For anyone with an interest in trash aesthetics or sound design, Berberian Sound Studio Peter Strickland's second feature, is for you. It lampoons the giallo horror flicks that came out of Italy in the '70s while paying homage to the genre and the technicians who endured the screams, outre prog rock soundtracks and body horror FX that had to be dubbed on in post-production. The film is peppered with in-jokes and references to avant garde musicians and pioneers in sound techniques (the Berberian of the title refers to Cathy Berberian, experimental singer and wife of composer Luciano Berio) and the narrative is punctuated by the clunks of tape heads, the hiss of electronic noise as well as the ghostly wail of desecrated young women.
This is in many ways the blackest of comedies. Gilderoy - an obsessive nature documentary sound recordist who's mixing skills are honed in his garden shed - is shocked as soon as he arrives from England to find he's working on a giallo - a low budget shocker full of violated virgins and gibbering goblins (another in-joke referring to Dario Argento's house band of choice). The biggest joke is that the name of the film - The Equestrian Vortex - obviously made him think that he was working on a documentary about horses.
Toby Jones is perfect as Gilderoy. As the film progresses he looks more like Droopy, becoming more hangdog with every close-mic'd murder of a vegetable in pursuit of the most realistic foley effects. Like him, through his beloved world of sound, we begin to loathe the violence wrought on these innocent comestibles in the name of garish schlock.'NEVER call it horror' says director Santini (Antonio Mancino) in one of his memorably florid appearances: a brilliant caricature of a film-maker proclaiming himself an artist whilst groping the actresses and never paying anyone.
Everything about the world of Berberian Sound Studio seems Kafkaesque. Gilderoy can't even get paid for his flight: each attempt to get recompense is met with a stoney insolence by Bond girl Tonia Sotiropoulou as Elena. Everyone is either hostile to Gilderoy, or baffled by his obvious discomfort at being in close proximity to hot-headed mediterraneans; especially his snippy producer, Francesco, played with chiselled anger by Cosimo Fusco. Even the one actress who seems determined to join Gilderoy as an ally against the exploitation (Fatma Mohamed as Silvia) could just be using him for her own revenge.

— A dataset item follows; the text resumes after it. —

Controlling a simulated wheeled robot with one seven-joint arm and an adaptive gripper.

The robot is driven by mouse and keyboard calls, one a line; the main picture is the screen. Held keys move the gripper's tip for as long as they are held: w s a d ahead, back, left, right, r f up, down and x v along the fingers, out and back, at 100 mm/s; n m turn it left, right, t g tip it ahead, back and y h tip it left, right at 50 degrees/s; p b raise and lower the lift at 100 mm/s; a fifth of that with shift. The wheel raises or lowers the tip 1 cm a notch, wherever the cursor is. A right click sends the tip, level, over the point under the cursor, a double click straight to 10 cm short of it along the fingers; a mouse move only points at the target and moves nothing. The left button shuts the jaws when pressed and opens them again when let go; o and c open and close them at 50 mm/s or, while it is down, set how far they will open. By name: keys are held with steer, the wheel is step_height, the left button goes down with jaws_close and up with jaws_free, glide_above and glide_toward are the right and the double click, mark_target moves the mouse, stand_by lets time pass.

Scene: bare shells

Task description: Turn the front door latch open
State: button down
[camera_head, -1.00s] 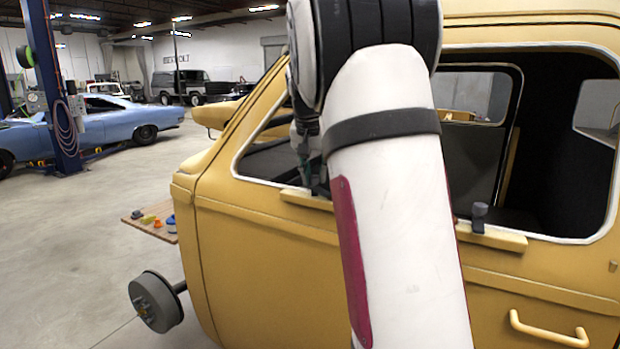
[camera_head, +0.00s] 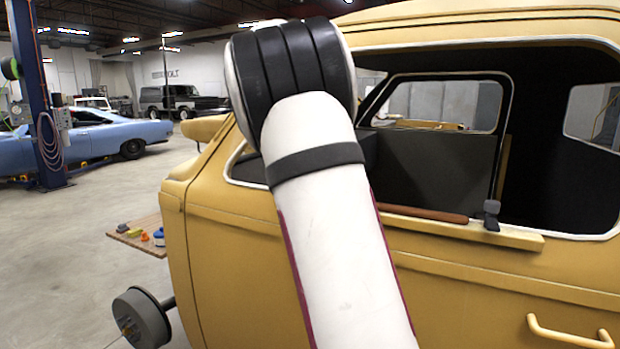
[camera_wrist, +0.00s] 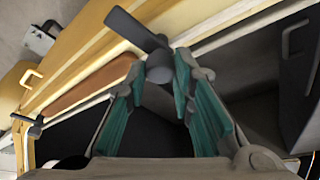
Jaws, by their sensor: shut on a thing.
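The front door latch (camera_wrist: 146,33) is a dark grey lever with a round hub, on the ledge of the yellow door (camera_wrist: 75,62). In the wrist view its lever slants toward the upper left. My gripper (camera_wrist: 160,74), with teal finger pads, is shut on the latch near the hub; part of the latch between the fingers is hidden. In the head view my white arm covers the gripper and this latch. A second dark latch (camera_head: 491,215) stands at the other end of the brown strip (camera_head: 424,214); it also shows in the wrist view (camera_wrist: 28,122).
The yellow vehicle shell (camera_head: 240,270) fills the right side, with an open window above the ledge (camera_head: 515,239). A door handle (camera_head: 568,334) sticks out low. A board with small coloured things (camera_head: 140,238) lies beyond its front.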

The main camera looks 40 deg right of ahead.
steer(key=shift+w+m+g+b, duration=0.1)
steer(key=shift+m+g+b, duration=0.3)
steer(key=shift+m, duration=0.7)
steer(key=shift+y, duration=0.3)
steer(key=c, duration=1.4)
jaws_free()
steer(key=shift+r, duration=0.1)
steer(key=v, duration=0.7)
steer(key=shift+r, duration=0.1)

The film is shot through with Lynchian dreamscapes, predictably awesome sound design and a suitably out-there soundtrack by Broadcast, But the cherry on the cake is the loving attention to what can only be described as retro-technology porn. But this is as it should be - for Gilderoy's real love is for sounds and the equipment that captures them. Only the tiny spiders trapped, like him, in the studio, really elicit his sympathy. He remembers microphone model numbers more easily than human names. In his suitcase is a tape of sounds from his home. These he weaves into the soundtrack of the film itself while his mother's letters from Surrey become increasingly hysterical and the line between reality and fantasy become increasingly blurred.
Eventually you're left disorientated, and in a freeform state of mind. Does Gilderoy find salvation from the demonic work he's forced to work on? Has he entered the film itself? Luckily Berberian Sound Studio refuses to give any answers to these questions - leaving you more unsettled and ill at ease than if you'd actually watched one of Dario Argento's movies.